INSTRUCTIONS FOR THE TASK: In the listing below, please print the line that contains "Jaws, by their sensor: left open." and every line that follows it, exactly.
########
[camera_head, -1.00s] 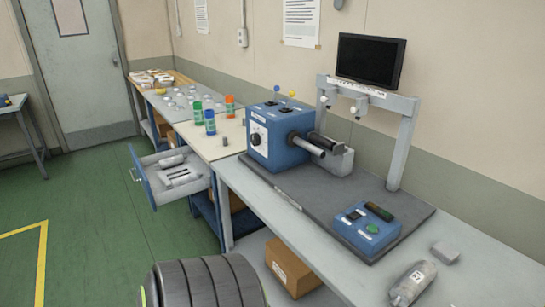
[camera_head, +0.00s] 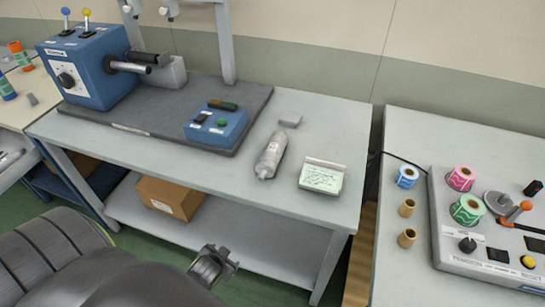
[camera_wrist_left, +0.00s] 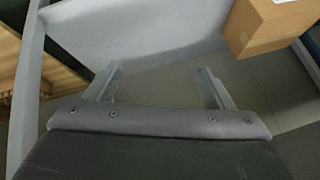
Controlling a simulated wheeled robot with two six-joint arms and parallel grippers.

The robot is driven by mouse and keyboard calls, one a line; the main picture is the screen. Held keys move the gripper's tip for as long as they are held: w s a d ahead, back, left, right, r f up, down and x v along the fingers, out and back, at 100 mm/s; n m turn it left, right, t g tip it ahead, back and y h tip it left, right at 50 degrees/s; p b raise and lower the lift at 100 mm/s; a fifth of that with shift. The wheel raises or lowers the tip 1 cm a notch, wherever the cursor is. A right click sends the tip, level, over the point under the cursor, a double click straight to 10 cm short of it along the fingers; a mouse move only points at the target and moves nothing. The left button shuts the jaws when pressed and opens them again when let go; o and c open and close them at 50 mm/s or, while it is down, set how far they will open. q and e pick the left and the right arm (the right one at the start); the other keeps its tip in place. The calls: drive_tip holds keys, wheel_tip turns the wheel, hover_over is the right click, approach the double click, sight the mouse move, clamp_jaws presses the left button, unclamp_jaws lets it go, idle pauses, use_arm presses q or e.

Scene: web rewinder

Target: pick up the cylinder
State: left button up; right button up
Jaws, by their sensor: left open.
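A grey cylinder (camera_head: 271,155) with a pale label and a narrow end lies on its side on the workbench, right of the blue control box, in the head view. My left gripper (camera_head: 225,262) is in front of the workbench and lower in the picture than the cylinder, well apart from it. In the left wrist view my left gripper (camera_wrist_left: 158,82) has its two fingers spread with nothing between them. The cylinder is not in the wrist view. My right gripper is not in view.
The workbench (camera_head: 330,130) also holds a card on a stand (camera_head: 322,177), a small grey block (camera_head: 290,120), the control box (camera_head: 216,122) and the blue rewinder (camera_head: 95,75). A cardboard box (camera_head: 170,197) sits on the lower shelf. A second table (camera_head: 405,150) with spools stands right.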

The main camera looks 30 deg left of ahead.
########
RESULT:
Jaws, by their sensor: left open.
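A grey cylinder (camera_head: 271,155) with a pale label and a narrow end lies on its side on the workbench, right of the blue control box, in the head view. My left gripper (camera_head: 225,262) is in front of the workbench and lower in the picture than the cylinder, well apart from it. In the left wrist view my left gripper (camera_wrist_left: 158,82) has its two fingers spread with nothing between them. The cylinder is not in the wrist view. My right gripper is not in view.
The workbench (camera_head: 330,130) also holds a card on a stand (camera_head: 322,177), a small grey block (camera_head: 290,120), the control box (camera_head: 216,122) and the blue rewinder (camera_head: 95,75). A cardboard box (camera_head: 170,197) sits on the lower shelf. A second table (camera_head: 405,150) with spools stands right.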

The main camera looks 30 deg left of ahead.

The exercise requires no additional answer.